Basically #with_connection checks if any of the existing connections may
be reused.

For true concurrency each actor should have its own connection.
#checkout_with_id checks out a connection and gives its ID to me. Which
I can then set when I enter the exclusive block of my actor method.

Artūras Šlajus

unread,
May 23, 2012, 11:22:10 AM5/23/12
to cellulo...@googlegroups.com
On 05/23/2012 06:12 PM, Jonathan Rochkind wrote:
> This is true only if you use checkin/checkout ConnectionPool model
> though, right?
.connection automatically checks out connection for you.

> Or have you seen it or predict it even if you always use
> ConnectionPool.with_connection?
No, you'll be fine. But your actors won't have separate connections too.

> I think a single method invocation in an Actor will always be in a
> single Fiber, right? So if inside a method invocation, all AR use is
> wrapped in a ConnectionPool.with_connection, then I _think_ _maybe_
> it'll be okay.
Yeah, as long as it's in exclusive block.

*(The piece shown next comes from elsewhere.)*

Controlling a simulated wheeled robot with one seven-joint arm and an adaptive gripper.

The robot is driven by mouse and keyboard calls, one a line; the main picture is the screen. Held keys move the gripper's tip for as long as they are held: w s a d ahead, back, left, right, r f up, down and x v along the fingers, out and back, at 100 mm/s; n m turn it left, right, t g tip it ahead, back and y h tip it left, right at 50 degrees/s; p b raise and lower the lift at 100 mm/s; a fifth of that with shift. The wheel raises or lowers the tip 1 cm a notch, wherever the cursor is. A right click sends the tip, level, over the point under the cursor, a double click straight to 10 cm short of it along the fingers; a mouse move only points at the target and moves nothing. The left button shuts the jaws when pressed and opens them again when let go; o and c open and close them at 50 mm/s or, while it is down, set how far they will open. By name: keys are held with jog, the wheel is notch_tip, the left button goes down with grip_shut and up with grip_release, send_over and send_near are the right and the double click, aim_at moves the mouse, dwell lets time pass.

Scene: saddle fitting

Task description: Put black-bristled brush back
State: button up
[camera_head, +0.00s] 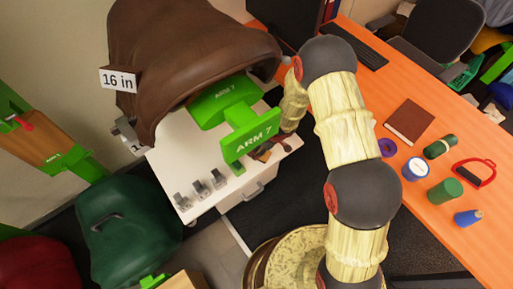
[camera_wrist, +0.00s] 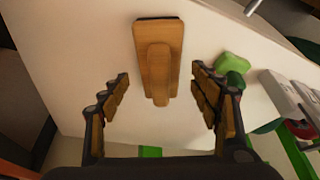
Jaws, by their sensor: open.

> I have previously, personally, concluded that
> ConnectionPool.with_connection is the only sane way to use AR in a
> concurrency scenario anyway, with or without Celluloid, with or without
> fibers. The major annoyance is that AR won't let you enforce "only use
> with_connection" -- if you accidentally do an AR call outside a
> with_connection, it'll transparently check out a new connection without
> telling you (that you'll then have trouble realizing you need to check
> back in, or finding it to check it back in).
I actually had a monkey patch for that too. I can get it from the repo
if you want :))

Artūras Šlajus

unread,
May 23, 2012, 11:28:51 AM5/23/12
to cellulo...@googlegroups.com
On 05/23/2012 06:19 PM, Jonathan Rochkind wrote:
> Ah, thanks a lot Arturus. I totally understand now. Thanks SO much for
> your help understanding this stuff.
>
> This was the key part I didn't totally grok:
>
> "It will if the method is not wrapped in exclusive and you do a sync
> call to other actor."
>
> Is this true if you're doing a sync call to I/O, say Net::HTTP too? Or
> just to another actor? (But it also tells me maybe I can get away with
> what I need if I wrap all methods that are going to do AR in exclusive
> blocks? Does that make sense?)
No, just another actor. And yes, wrapping does make sense.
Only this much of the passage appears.